**Supplied data**.
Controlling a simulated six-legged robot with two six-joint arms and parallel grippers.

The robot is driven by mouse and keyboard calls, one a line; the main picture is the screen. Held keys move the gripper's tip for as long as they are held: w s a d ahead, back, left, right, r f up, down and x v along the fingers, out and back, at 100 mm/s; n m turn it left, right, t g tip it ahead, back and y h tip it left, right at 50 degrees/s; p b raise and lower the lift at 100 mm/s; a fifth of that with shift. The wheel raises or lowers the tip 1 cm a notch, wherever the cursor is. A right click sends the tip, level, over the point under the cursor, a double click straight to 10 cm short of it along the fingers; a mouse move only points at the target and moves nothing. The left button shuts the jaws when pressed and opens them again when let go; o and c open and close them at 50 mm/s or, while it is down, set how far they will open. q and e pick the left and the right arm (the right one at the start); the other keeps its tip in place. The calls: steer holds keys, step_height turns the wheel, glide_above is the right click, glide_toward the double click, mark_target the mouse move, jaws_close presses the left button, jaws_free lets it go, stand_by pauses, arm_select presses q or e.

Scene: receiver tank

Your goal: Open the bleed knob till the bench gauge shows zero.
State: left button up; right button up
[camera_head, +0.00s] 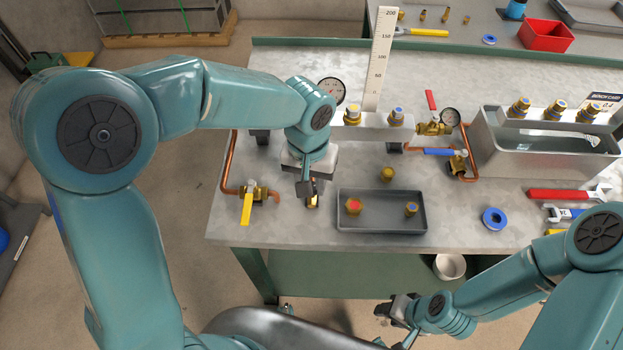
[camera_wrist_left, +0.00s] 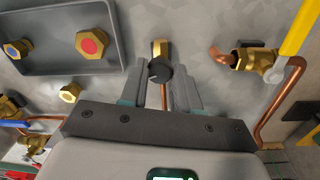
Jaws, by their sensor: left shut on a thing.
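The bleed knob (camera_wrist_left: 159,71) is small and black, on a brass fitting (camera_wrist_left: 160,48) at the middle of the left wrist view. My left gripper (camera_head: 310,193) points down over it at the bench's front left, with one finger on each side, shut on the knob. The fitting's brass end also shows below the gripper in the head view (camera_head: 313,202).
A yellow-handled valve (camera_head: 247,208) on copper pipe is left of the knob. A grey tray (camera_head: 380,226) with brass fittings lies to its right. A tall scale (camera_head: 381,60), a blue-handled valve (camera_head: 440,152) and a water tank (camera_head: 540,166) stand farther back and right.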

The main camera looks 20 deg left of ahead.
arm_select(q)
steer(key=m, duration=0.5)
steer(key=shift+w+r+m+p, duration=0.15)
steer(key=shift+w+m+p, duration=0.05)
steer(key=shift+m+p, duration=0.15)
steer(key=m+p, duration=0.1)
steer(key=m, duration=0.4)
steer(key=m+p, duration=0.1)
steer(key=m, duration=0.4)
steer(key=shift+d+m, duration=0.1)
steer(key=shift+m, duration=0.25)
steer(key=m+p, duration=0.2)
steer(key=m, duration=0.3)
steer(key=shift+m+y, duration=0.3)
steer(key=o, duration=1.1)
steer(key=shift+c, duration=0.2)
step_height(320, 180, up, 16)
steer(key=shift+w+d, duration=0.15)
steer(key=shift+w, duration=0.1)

==

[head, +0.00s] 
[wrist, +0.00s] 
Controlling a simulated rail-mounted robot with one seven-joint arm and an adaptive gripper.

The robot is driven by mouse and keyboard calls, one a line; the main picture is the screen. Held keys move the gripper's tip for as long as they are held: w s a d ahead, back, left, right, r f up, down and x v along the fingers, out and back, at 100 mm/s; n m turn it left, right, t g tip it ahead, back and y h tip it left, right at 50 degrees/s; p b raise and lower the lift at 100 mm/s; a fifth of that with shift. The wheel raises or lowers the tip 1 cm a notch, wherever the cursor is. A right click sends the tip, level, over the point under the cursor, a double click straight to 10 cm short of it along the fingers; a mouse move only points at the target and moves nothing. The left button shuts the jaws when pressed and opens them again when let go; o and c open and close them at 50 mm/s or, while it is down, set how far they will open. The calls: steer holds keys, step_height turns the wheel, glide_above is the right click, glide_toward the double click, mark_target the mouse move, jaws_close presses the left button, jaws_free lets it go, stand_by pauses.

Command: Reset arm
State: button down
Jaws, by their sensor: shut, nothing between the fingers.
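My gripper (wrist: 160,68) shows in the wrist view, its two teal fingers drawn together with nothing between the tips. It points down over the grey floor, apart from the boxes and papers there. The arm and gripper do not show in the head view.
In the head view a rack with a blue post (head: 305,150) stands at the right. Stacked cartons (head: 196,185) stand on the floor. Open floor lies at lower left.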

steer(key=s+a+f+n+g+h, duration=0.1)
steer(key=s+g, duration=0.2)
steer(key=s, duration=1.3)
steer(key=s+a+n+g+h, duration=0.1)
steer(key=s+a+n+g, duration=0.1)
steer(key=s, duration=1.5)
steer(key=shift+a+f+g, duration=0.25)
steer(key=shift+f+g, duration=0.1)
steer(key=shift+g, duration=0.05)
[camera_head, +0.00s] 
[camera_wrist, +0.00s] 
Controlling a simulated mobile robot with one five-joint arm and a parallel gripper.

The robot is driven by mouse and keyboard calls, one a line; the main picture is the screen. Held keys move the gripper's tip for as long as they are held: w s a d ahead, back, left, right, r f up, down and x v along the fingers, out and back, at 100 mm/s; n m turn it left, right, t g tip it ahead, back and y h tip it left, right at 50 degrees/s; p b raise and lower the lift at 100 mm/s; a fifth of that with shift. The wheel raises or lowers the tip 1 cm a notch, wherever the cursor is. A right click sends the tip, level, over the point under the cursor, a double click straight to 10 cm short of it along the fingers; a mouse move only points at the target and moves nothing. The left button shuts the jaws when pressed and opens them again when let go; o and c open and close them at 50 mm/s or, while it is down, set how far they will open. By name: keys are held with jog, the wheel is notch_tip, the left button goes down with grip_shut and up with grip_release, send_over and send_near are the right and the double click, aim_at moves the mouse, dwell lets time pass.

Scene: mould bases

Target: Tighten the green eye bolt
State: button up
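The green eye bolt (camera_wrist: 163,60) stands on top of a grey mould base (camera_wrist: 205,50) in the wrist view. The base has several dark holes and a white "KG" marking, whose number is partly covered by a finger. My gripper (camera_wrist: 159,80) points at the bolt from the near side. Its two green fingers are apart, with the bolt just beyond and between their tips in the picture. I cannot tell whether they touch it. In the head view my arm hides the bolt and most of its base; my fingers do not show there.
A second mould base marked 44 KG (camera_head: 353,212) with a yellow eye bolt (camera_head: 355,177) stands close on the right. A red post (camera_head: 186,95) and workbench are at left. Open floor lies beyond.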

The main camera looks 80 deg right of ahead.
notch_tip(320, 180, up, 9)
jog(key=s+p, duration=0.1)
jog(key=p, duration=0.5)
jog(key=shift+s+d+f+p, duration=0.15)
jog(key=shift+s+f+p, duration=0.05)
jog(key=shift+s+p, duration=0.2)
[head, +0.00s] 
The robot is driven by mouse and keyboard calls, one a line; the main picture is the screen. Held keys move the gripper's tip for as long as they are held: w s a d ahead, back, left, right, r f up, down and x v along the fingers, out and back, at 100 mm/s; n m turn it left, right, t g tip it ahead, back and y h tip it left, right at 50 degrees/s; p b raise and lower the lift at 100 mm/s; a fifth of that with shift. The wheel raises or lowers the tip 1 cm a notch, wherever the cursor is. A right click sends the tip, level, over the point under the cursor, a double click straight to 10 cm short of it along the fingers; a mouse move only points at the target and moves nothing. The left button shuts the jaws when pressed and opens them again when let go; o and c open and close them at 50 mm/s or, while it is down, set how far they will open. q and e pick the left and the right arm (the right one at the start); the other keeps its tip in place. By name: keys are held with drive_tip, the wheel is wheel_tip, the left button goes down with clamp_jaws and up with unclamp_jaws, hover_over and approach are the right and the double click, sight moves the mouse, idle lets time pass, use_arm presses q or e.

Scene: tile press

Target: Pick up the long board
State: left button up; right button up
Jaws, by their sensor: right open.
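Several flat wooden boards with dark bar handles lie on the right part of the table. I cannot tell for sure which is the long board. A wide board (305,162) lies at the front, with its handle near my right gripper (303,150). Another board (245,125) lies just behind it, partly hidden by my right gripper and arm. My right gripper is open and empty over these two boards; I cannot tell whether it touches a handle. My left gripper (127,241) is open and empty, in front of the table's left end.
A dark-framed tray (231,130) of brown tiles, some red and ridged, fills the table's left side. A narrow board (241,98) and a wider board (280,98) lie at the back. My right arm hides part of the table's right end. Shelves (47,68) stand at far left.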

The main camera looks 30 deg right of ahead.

* * *

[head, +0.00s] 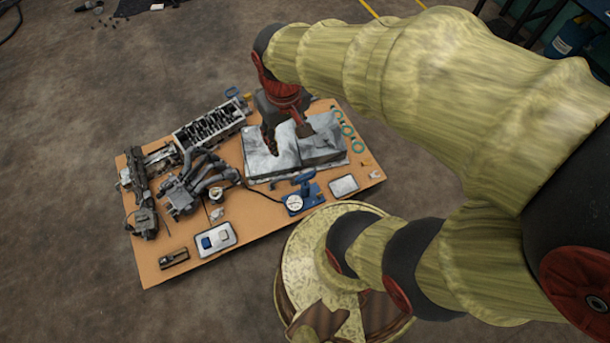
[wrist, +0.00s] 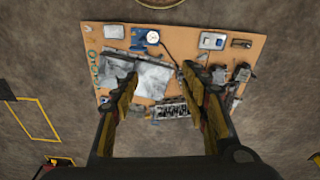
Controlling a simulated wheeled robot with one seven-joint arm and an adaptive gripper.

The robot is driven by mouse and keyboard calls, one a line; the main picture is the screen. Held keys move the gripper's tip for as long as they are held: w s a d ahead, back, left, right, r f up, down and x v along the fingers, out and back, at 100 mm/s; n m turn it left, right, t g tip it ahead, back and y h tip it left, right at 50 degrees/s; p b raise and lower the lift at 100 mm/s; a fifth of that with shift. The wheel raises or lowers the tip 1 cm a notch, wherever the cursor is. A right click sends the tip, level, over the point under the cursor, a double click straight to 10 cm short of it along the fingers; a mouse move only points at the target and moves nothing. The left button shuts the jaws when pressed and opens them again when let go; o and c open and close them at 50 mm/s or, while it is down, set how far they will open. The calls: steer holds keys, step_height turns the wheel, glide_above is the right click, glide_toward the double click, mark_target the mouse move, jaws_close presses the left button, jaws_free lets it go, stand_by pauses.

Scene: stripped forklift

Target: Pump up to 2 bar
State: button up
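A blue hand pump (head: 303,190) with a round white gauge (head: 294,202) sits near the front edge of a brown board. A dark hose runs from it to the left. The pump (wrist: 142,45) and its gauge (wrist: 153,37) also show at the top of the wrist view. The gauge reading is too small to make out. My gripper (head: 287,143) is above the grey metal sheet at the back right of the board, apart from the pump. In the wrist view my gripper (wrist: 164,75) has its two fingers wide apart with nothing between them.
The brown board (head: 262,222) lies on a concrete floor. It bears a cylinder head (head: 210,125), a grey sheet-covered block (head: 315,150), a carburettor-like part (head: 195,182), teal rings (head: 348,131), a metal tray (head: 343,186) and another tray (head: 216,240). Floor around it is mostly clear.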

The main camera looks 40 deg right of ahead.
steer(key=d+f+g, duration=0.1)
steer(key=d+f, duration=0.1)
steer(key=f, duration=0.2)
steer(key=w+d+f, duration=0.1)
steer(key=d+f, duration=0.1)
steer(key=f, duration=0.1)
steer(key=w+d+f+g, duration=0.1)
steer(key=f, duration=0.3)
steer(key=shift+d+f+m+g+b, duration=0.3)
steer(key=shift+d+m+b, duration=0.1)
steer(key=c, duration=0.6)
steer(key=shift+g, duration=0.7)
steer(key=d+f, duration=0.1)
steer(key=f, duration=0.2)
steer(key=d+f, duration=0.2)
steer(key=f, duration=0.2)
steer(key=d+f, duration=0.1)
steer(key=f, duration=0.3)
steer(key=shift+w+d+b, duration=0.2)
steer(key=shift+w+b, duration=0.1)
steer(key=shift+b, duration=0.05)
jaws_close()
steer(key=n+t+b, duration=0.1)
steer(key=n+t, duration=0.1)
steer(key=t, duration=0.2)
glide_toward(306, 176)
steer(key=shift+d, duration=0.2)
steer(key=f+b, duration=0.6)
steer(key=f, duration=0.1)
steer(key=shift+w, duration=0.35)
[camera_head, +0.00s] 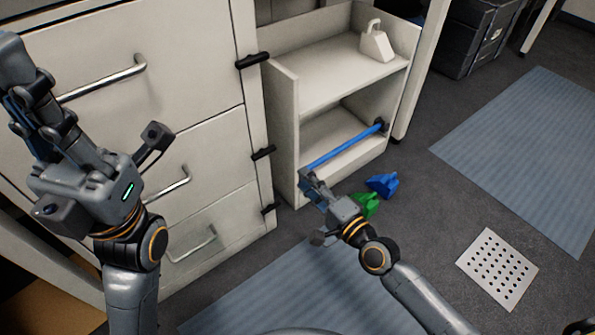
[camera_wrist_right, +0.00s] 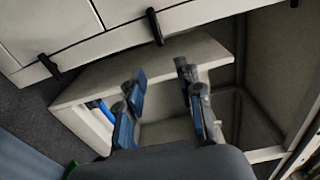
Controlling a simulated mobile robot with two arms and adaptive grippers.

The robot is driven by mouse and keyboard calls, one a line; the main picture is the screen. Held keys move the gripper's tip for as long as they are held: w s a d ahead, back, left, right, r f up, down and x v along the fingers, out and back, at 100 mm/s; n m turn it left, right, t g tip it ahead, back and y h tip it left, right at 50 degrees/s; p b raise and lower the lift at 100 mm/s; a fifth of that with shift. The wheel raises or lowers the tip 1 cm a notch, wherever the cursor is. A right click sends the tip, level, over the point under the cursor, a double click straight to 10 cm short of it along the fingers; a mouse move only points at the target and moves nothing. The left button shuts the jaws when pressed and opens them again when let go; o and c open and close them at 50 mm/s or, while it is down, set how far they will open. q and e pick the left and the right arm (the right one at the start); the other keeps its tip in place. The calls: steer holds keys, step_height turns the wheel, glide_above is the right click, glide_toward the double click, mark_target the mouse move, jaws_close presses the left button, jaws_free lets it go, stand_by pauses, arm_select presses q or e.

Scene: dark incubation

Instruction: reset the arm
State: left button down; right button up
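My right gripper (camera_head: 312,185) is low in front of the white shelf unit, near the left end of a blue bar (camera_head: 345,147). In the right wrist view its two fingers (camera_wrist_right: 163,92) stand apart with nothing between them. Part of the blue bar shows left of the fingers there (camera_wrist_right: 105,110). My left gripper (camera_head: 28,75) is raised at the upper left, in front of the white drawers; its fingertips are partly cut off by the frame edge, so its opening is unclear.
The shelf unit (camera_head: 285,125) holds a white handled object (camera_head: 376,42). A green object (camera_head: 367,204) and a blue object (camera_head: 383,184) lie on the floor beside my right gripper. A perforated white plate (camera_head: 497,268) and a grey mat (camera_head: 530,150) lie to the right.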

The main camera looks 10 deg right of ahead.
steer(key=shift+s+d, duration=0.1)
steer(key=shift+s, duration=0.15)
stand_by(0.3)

**Exercise description**. Look above for the line containing "lets time pass.". Output from there through the line containing "Target: Tighten the green eye bolt", exactly and inclusively.

**The solution**.
The robot is driven by mouse and keyboard calls, one a line; the main picture is the screen. Held keys move the gripper's tip for as long as they are held: w s a d ahead, back, left, right, r f up, down and x v along the fingers, out and back, at 100 mm/s; n m turn it left, right, t g tip it ahead, back and y h tip it left, right at 50 degrees/s; p b raise and lower the lift at 100 mm/s; a fifth of that with shift. The wheel raises or lowers the tip 1 cm a notch, wherever the cursor is. A right click sends the tip, level, over the point under the cursor, a double click straight to 10 cm short of it along the fingers; a mouse move only points at the target and moves nothing. The left button shuts the jaws when pressed and opens them again when let go; o and c open and close them at 50 mm/s or, while it is down, set how far they will open. By name: keys are held with jog, the wheel is notch_tip, the left button goes down with grip_shut and up with grip_release, send_over and send_near are the right and the double click, aim_at moves the mouse, dwell lets time pass.

Scene: mould bases

Target: Tighten the green eye bolt

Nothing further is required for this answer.